Chat perché (texte d'Hervé Perdriolle paru dans la monographie de Rémi Blanchard aux éditions Somogy en 2004)
Il faut absolument dire que Rémi Blanchard était capable du meilleur comme du pire, sans quoi certaines personnes mal intentionnées ne cesseront de nous ressortir le pire, et ce pire pourrait alors cacher le meilleur. Le pire est présent dans l’œuvre de tout artiste, mais de manière générale il est mieux dissimulé. Oser parler du pire et du meilleur à propos de l’œuvre de Rémi Blanchard n’est pas difficile, car le meilleur s’impose ici sans contestation aucune. Que cet œuvre, si court, affiche, avec l’indécence provocante de la liberté, le meilleur comme le pire témoigne d’un engagement sans calcul.
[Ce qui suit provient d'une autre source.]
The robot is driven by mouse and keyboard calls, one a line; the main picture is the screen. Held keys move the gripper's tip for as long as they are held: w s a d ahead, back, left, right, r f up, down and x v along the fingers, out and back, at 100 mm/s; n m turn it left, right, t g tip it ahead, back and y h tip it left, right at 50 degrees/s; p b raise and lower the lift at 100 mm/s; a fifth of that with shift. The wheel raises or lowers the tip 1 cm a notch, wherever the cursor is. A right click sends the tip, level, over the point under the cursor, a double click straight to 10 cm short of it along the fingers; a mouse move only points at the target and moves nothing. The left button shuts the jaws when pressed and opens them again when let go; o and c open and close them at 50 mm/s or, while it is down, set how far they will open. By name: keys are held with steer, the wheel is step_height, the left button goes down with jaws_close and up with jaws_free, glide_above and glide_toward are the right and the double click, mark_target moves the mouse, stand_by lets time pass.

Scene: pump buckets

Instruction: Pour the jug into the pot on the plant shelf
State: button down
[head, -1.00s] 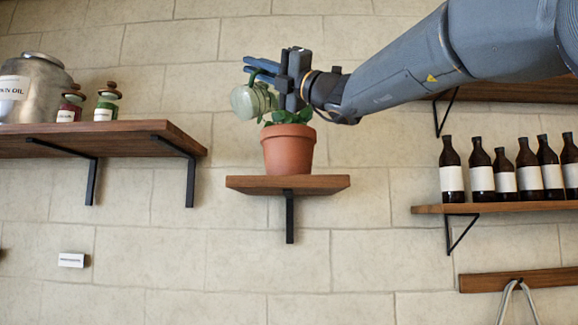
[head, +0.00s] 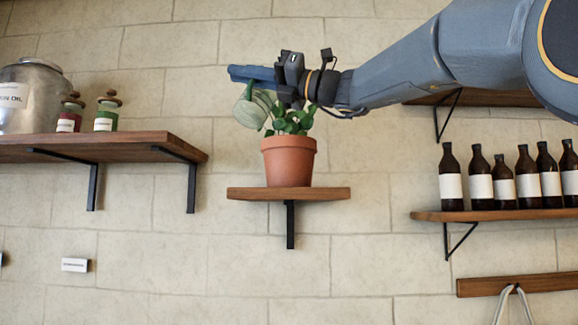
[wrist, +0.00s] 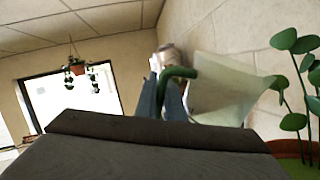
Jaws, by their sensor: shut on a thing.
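The jug (head: 252,110) is pale green and ribbed, with a darker green handle. It is tilted, just left of and above the potted plant in the head view. My gripper (head: 252,75) is shut on the jug by its handle. In the wrist view the jug (wrist: 228,92) and its green handle (wrist: 177,73) show beyond my fingers. The terracotta pot (head: 288,161) stands upright on the small wooden plant shelf (head: 300,194), with green leaves (head: 293,121) under my wrist. The jug's mouth and contents cannot be made out.
A left shelf (head: 130,148) holds a metal canister (head: 30,100) and two small labelled jars. A right shelf (head: 500,215) holds several brown bottles (head: 480,180). Another shelf is partly behind my arm. The wall below the plant shelf is clear.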

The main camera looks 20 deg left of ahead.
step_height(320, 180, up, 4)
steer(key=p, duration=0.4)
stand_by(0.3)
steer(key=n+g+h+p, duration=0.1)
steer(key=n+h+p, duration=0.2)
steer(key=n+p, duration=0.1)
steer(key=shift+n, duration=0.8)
L’œuvre de Rémi est à l’image de l’homme, du jeune homme car Rémi est pour toujours resté jeune. Volage, semblable à l’un des nombreux oiseaux migrateurs qui jalonnent ses peintures. Oiseaux de nuit, aussi, qui semblent toujours dormir, dormir debout, en équilibre. Influençable Rémi, là aussi pour le meilleur comme pour le pire. Je me souviens de sa période quai de Seine, où l’amitié et l’art ne faisaient qu’un, déambulant la nuit avec son clan, ses amis, dans les rues de Paris muni de pochoirs métalliques en forme de chat, en tête ou en pied. Pochoirs de chat pour un travail de bombage, de graffiti, d’empreintes sur les murs. Chats se faufilant, se déplaçant sans bruit, capables de passer entre nos jambes sans même qu’on les remarque. Chat perdu. C’est de son chat disparu qu’en premier Rémi me parla, le jour où il perdit toutes ses œuvres, archives et effets personnels, dans l’incendie de son atelier. Chats aux regards perçants, puis chats aux regards mi-clos. Drôle d’animal, le chat, si pleinement (d’attitude et de physique) à mi-chemin entre l’Orient et l’Occident, trait d’union domestique entre l’Orient et l’Occident. Influençable Rémi, comme cette autre période où ses peintures étaient si proches de celles de François Boisrond, presque du mimétisme, troublant. Influençable encore lorsque ses lectures de Rimbaud ou de Kerouac resurgissent dans toute la magnificence de ses plus belles œuvres. Influençable toujours avec ses nombreux regards de femmes aux yeux bridés, semblables à ceux de ses compagnes japonaises ; tous ces regards engloutis, ces regards sans regard. L’œil si plissé qu’il est impossible d’en voir la pupille.
Les plus belles toiles de Rémi Blanchard : en décrire juste quelques-unes.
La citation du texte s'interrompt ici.